▶ [Given problem]
Return every entry exactly as written.

--- Begin ---

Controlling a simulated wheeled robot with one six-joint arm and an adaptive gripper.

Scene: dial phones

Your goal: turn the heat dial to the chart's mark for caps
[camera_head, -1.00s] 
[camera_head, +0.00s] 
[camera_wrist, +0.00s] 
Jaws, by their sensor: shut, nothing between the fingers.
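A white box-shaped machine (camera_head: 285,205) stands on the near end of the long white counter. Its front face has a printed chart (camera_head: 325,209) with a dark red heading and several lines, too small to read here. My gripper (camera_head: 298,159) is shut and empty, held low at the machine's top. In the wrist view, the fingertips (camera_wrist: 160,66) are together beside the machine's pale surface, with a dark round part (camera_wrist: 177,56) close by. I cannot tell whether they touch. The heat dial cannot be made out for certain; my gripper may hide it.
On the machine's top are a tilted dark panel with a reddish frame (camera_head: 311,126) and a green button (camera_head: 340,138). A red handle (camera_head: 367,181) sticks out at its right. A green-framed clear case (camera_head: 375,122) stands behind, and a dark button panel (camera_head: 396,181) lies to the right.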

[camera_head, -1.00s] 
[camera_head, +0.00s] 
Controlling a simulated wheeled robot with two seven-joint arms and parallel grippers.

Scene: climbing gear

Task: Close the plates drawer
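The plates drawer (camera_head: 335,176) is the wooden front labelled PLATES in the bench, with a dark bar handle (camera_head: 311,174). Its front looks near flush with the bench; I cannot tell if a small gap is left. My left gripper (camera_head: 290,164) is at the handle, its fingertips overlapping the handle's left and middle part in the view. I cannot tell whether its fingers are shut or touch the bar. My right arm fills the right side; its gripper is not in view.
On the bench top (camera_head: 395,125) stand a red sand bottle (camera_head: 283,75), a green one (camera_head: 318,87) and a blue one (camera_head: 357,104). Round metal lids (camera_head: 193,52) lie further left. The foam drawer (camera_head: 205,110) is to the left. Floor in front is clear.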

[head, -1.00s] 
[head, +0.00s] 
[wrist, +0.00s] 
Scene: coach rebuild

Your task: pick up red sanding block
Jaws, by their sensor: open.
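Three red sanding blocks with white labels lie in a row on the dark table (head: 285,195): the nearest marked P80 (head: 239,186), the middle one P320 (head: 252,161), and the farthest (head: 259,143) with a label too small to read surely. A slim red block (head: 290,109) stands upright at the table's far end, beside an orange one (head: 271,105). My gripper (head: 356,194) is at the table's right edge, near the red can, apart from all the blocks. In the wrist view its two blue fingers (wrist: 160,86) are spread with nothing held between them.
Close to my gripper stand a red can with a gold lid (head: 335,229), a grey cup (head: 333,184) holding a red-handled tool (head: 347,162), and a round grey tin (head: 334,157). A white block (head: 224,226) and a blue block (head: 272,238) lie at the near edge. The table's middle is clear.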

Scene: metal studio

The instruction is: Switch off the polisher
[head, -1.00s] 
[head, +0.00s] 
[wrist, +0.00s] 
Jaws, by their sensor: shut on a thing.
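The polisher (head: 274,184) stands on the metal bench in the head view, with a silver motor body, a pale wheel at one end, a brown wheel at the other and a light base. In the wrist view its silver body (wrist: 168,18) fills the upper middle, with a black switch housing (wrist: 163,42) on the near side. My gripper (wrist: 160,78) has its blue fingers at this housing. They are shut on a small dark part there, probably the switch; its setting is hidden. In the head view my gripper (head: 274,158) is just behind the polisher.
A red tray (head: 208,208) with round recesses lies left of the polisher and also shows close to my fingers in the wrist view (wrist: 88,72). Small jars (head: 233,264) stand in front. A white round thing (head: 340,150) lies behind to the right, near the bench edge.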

--- End ---

▶ [Completed exercise]
Controlling a simulated wheeled robot with one six-joint arm and an adaptive gripper.

Scene: dial phones

Your goal: turn the heat dial to the chart's mark for caps
[camera_head, -1.00s] 
[camera_head, +0.00s] 
[camera_wrist, +0.00s] 
Jaws, by their sensor: shut, nothing between the fingers.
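A white box-shaped machine (camera_head: 285,205) stands on the near end of the long white counter. Its front face has a printed chart (camera_head: 325,209) with a dark red heading and several lines, too small to read here. My gripper (camera_head: 298,159) is shut and empty, held low at the machine's top. In the wrist view, the fingertips (camera_wrist: 160,66) are together beside the machine's pale surface, with a dark round part (camera_wrist: 177,56) close by. I cannot tell whether they touch. The heat dial cannot be made out for certain; my gripper may hide it.
On the machine's top are a tilted dark panel with a reddish frame (camera_head: 311,126) and a green button (camera_head: 340,138). A red handle (camera_head: 367,181) sticks out at its right. A green-framed clear case (camera_head: 375,122) stands behind, and a dark button panel (camera_head: 396,181) lies to the right.

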[camera_head, -1.00s] 
[camera_head, +0.00s] 
Controlling a simulated wheeled robot with two seven-joint arms and parallel grippers.

Scene: climbing gear

Task: Close the plates drawer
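The plates drawer (camera_head: 335,176) is the wooden front labelled PLATES in the bench, with a dark bar handle (camera_head: 311,174). Its front looks near flush with the bench; I cannot tell if a small gap is left. My left gripper (camera_head: 290,164) is at the handle, its fingertips overlapping the handle's left and middle part in the view. I cannot tell whether its fingers are shut or touch the bar. My right arm fills the right side; its gripper is not in view.
On the bench top (camera_head: 395,125) stand a red sand bottle (camera_head: 283,75), a green one (camera_head: 318,87) and a blue one (camera_head: 357,104). Round metal lids (camera_head: 193,52) lie further left. The foam drawer (camera_head: 205,110) is to the left. Floor in front is clear.

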[head, -1.00s] 
[head, +0.00s] 
[wrist, +0.00s] 
Scene: coach rebuild

Your task: pick up red sanding block
Jaws, by their sensor: open.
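Three red sanding blocks with white labels lie in a row on the dark table (head: 285,195): the nearest marked P80 (head: 239,186), the middle one P320 (head: 252,161), and the farthest (head: 259,143) with a label too small to read surely. A slim red block (head: 290,109) stands upright at the table's far end, beside an orange one (head: 271,105). My gripper (head: 356,194) is at the table's right edge, near the red can, apart from all the blocks. In the wrist view its two blue fingers (wrist: 160,86) are spread with nothing held between them.
Close to my gripper stand a red can with a gold lid (head: 335,229), a grey cup (head: 333,184) holding a red-handled tool (head: 347,162), and a round grey tin (head: 334,157). A white block (head: 224,226) and a blue block (head: 272,238) lie at the near edge. The table's middle is clear.

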Scene: metal studio

The instruction is: Switch off the polisher
[head, -1.00s] 
[head, +0.00s] 
[wrist, +0.00s] 
Jaws, by their sensor: shut on a thing.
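The polisher (head: 274,184) stands on the metal bench in the head view, with a silver motor body, a pale wheel at one end, a brown wheel at the other and a light base. In the wrist view its silver body (wrist: 168,18) fills the upper middle, with a black switch housing (wrist: 163,42) on the near side. My gripper (wrist: 160,78) has its blue fingers at this housing. They are shut on a small dark part there, probably the switch; its setting is hidden. In the head view my gripper (head: 274,158) is just behind the polisher.
A red tray (head: 208,208) with round recesses lies left of the polisher and also shows close to my fingers in the wrist view (wrist: 88,72). Small jars (head: 233,264) stand in front. A white round thing (head: 340,150) lies behind to the right, near the bench edge.

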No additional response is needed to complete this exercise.